For some, the constant liability risk generated by the abstraction principle is – as Butch Cassidy said – a small price to pay for beauty. But for anyone with a serious amount of money who’s not in a criminal enterprise, this is an intolerably risky legal no-man’s land. Look … there are good reasons why bearer bonds have gone the way of the dodo. Are they illegal? No. Do they have an insanely poor risk/reward profile as a central part of any investment portfolio? Yes.
So why is Bitcoin popular, at least on its appropriately small scale? Because it IS beautiful in its technological conception and execution. Because it IS independent from and mildly threatening to the Powers That Be.

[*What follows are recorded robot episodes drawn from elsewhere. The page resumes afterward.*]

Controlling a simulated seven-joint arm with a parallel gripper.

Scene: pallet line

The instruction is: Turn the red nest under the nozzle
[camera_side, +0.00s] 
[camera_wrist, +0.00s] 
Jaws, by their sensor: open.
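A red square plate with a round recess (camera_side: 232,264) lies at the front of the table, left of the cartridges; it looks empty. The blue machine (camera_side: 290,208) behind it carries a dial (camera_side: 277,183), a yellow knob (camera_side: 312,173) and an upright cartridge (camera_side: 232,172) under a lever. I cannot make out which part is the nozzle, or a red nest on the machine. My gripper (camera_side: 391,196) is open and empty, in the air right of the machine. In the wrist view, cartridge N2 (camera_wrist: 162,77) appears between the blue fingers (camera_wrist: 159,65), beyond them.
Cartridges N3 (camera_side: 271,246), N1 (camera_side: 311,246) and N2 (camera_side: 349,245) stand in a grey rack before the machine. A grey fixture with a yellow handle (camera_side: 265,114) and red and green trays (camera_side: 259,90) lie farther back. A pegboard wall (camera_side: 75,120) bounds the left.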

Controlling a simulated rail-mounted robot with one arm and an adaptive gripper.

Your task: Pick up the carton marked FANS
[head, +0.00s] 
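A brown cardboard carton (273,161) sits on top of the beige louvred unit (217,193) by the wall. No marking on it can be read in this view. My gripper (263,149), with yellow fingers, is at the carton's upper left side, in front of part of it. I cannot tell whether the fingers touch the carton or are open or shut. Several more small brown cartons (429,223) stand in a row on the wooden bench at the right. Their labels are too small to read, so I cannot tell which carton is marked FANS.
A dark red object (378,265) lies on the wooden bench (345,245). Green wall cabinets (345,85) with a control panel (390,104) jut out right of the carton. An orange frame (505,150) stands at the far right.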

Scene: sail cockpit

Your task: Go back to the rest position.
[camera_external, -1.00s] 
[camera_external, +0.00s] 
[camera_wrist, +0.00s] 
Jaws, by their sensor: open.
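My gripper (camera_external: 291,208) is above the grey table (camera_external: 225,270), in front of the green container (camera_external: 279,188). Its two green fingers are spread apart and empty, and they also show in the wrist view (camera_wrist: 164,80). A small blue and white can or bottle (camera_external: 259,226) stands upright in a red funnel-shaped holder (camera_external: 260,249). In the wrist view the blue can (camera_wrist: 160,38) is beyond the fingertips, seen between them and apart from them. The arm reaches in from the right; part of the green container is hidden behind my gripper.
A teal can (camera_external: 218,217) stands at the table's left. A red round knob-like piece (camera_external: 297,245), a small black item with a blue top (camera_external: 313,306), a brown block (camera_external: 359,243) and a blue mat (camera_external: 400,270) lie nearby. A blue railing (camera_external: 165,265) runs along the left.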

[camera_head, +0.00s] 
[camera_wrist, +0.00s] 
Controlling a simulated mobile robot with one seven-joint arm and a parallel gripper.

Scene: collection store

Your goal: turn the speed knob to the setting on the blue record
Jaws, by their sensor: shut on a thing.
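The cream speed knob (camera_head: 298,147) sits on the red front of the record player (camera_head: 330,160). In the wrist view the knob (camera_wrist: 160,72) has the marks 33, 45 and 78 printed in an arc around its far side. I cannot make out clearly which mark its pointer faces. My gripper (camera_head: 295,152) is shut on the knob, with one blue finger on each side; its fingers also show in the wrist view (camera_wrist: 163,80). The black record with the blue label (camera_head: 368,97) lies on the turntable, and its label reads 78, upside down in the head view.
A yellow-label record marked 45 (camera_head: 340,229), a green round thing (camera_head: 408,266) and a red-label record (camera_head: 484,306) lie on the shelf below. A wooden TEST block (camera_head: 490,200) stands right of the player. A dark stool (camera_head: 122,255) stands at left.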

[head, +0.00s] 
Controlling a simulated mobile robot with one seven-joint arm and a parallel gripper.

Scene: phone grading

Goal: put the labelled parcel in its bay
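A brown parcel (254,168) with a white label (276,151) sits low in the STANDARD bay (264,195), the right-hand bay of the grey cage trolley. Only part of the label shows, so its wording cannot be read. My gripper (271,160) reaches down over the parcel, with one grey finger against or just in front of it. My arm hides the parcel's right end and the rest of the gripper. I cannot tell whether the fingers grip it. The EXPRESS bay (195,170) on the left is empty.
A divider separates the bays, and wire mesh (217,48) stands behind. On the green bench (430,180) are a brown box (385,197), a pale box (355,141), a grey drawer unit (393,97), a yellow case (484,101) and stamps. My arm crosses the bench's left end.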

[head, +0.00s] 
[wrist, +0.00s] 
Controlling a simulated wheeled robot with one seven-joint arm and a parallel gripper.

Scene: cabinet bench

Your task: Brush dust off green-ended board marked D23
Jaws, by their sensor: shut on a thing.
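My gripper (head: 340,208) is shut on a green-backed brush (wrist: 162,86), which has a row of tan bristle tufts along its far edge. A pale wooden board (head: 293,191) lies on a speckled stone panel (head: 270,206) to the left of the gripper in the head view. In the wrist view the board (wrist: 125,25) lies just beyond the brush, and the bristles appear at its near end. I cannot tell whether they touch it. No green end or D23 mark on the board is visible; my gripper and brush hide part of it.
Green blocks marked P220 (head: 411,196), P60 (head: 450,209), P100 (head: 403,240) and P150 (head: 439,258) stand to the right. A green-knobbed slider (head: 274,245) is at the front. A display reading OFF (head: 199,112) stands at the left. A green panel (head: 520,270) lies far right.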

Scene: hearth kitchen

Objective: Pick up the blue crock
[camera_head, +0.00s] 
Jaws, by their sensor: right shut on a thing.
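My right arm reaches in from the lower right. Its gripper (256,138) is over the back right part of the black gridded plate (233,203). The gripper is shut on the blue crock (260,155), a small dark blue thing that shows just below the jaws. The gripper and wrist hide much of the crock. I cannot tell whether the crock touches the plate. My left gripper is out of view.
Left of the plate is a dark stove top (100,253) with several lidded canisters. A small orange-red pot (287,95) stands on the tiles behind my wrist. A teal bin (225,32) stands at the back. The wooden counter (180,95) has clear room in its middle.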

Because it IS associated (albeit indirectly and at a safe distance) with criminal venues like Silk Road. Bitcoin projects an identity of technological sophistication, bad boy savvy, and a healthy suspicion of Big Government in a safe, palatable manner. That’s an identity that many people (including me) find attractive and would like to take on. It’s an identity that mainstream corporations that sell to those people, like Dell and Microsoft, would like to take on. Bitcoin is a fashion statement. I don’t say that to be pejorative. I say that as high praise. It’s a brilliant marriage of art and commerce, and that’s a lot. Unfortunately that’s not enough for some.